Although North American grids are all set to weather normal and expected winter conditions, climate change’s influence on weather patterns and the supply chain disruptions resulting from Russia’s war in Ukraine have created ‘unprecedented’ widespread risk of power outages in extreme weather scenarios, reports Utility Dive.
“The system hasn’t been stressed in this manner in the past, and probably more importantly, it hasn’t been as widespread,” stated John Moura, NERC’s director of reliability assessment and system performance analysis. Moura cited several factors making the grid’s situation riskier: “There isn’t a lot of dispatchable generation on the horizon, there aren’t miles of new interstate pipelines being developed to support our natural gas infrastructure. We don’t see robust, dual-fuel, resilient fuel systems.”
The outlook isn’t grim for all operators, says NERC’s assessment. The Pacific Northwest will see lower risk this winter because of an improved outlook for winter hydrogen power. The Southwest Power Pool (SPP) will have support from added natural gas and wind generation since last winter.
But other operators will need to face various vulnerabilities in an extreme or long cold snap. In Canada, both the Maritimes’ and Alberta’s tight winter reserve margins will be strained during periods of peak electricity demand.
The Electric Reliability Council of Texas (ERCOT) is also at risk of another year of blackouts from high generator outages, fuel disruption, and volatile energy demand during periods of extreme cold. Though the regulators have been working to improve grid reliability since February, 2021, when winter storm Uri crashed the grid and caused 246 deaths (another estimate put the toll as high as 702), the Lone Star State’s reserve capacity is lower this year than it was last year. Utility Dive attributes that divergence to rising population growth and energy demand, coupled with renewables’ comparatively lower performance during winter weather, though renewable energy resources performed far better during the 2021 storm than state officials initially claimed.
For the first time, ERCOT is including battery storage as a resource in its grid assessment, which may help improve performance.
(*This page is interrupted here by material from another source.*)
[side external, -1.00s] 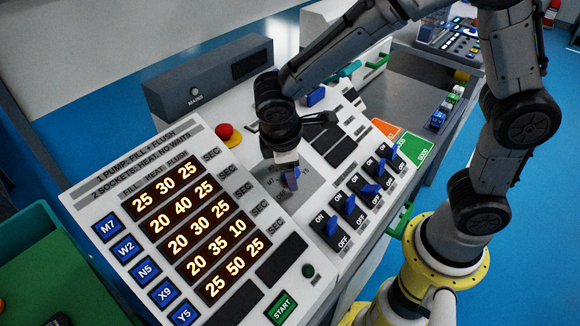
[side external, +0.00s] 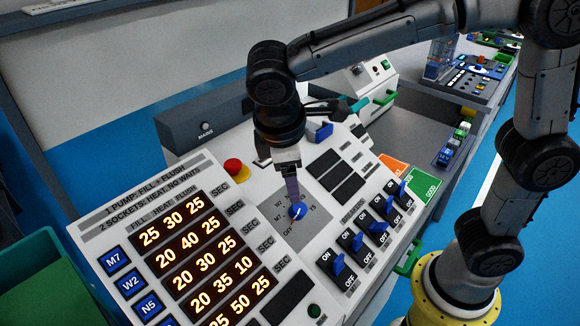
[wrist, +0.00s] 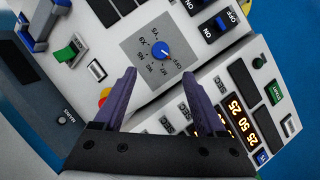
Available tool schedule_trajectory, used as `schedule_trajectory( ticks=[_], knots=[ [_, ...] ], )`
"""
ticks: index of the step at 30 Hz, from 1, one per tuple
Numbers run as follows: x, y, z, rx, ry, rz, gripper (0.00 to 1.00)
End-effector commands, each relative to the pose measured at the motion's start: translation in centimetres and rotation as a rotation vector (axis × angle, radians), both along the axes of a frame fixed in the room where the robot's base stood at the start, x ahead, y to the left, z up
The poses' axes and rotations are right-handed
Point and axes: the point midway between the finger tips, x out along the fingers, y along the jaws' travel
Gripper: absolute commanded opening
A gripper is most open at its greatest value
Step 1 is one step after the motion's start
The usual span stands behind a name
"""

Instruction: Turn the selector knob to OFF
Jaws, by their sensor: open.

But experts say the grid operator may still be underselling the overall risk.
“A storm similar to Uri would again wreak havoc on the state,” tweeted energy analyst Doug Lewin, president of Stoic Energy. “It was always unrealistic to think this was going to be ‘fixed’ in a year or two, but the lack of progress on several fronts, especially the demand side, is frustrating to say the least.”
The New England region is also showing vulnerability because of its reliance on fossil fuels. According to NERC, the grid may have a hard time during extreme weather this winter because of limited gas transportation infrastructure, strained global supplies of liquefied natural gas, and oil inventories that are currently at only 40% capacity.
ISO New England, an independent non-profit Regional Transmission Organization, issued its own report that echoes NERC’s concerns that global supply chain issues and the war in Ukraine pose a heightened risk for the region and are raising power prices overall. The ISO’s report says utilities, governments, and industry are coordinating to prepare for extreme circumstances and suggests consumers may need to conserve energy during prolonged and intense cold weather.
“We do believe that we’ll be able to maintain reliability under the vast majority of circumstances and situations. But it’s a tight market,” said Dan Dolan, president of the New England Power Generators Association.
The Natural Resource Defense Council places the blame for New England’s winter vulnerability squarely on the region’s dependence on fossil fuels. It calls for greater investment in and deployment of renewable energy resources to improve reliability.